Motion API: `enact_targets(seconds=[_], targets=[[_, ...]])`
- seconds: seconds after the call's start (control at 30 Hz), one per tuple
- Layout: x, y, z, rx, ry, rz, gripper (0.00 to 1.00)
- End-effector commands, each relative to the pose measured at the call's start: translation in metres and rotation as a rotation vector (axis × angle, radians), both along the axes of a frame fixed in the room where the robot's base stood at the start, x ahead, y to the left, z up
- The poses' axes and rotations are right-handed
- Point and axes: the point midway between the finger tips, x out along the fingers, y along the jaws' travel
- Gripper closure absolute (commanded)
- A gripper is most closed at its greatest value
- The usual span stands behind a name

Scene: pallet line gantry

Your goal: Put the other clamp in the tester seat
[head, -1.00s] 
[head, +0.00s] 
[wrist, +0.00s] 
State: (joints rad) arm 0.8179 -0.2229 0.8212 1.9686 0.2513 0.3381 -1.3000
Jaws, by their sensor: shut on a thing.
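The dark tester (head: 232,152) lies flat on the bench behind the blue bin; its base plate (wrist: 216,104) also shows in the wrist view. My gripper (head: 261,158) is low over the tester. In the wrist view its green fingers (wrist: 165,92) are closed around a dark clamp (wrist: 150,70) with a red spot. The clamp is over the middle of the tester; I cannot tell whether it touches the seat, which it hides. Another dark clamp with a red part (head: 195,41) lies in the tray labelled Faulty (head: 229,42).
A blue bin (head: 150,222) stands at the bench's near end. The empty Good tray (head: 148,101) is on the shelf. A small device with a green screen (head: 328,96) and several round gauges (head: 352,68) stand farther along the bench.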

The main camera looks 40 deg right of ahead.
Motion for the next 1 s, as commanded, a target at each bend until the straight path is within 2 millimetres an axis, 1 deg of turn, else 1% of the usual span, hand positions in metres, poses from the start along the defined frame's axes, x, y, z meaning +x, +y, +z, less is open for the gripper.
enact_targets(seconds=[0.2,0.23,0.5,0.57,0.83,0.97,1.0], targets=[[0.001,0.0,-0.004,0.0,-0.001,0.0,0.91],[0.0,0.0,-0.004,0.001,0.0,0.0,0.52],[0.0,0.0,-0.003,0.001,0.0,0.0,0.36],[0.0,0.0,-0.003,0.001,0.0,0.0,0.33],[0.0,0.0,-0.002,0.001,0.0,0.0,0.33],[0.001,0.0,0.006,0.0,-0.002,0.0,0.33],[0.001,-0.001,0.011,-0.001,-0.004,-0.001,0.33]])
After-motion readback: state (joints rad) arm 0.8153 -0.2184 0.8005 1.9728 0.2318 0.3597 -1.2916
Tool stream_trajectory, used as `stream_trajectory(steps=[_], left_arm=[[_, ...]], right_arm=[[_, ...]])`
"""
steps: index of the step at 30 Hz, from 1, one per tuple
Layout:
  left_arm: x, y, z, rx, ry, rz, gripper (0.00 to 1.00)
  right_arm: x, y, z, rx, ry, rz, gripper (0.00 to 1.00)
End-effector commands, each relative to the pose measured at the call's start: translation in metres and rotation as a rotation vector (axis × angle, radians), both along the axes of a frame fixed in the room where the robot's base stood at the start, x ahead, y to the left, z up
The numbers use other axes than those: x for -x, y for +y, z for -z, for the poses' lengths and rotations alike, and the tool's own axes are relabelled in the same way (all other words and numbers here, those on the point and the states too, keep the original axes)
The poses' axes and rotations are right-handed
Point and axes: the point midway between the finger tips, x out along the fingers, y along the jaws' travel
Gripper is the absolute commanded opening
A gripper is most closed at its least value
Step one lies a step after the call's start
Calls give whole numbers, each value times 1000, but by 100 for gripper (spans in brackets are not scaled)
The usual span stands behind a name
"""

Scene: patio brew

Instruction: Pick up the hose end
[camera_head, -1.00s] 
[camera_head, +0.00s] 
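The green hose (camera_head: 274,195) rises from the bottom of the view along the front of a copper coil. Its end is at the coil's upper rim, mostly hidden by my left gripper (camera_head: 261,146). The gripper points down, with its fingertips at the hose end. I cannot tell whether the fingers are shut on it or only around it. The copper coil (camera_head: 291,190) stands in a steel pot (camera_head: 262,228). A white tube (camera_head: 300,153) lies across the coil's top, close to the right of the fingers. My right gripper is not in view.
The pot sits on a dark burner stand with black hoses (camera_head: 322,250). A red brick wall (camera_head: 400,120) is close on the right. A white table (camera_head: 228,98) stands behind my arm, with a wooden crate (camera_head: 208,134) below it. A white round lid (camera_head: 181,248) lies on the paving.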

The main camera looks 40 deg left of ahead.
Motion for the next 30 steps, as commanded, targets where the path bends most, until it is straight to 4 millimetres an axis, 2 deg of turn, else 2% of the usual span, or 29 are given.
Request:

WORK TO DO:
Print exactly, and only, the lines beginning at the top of the listing and ending at the line with "State: (joints rad)".

RESPONSE FOR THIS EXERCISE:
Motion API: `enact_targets(seconds=[_], targets=[[_, ...]])`
- seconds: seconds after the call's start (control at 30 Hz), one per tuple
- Layout: x, y, z, rx, ry, rz, gripper (0.00 to 1.00)
- End-effector commands, each relative to the pose measured at the call's start: translation in metres and rotation as a rotation vector (axis × angle, radians), both along the axes of a frame fixed in the room where the robot's base stood at the start, x ahead, y to the left, z up
- The poses' axes and rotations are right-handed
- Point and axes: the point midway between the finger tips, x out along the fingers, y along the jaws' travel
- Gripper closure absolute (commanded)
- A gripper is most closed at its greatest value
- The usual span stands behind a name

Scene: pallet line gantry

Your goal: Put the other clamp in the tester seat
[head, -1.00s] 
[head, +0.00s] 
[wrist, +0.00s] 
State: (joints rad) arm 0.8179 -0.2229 0.8212 1.9686 0.2513 0.3381 -1.3000

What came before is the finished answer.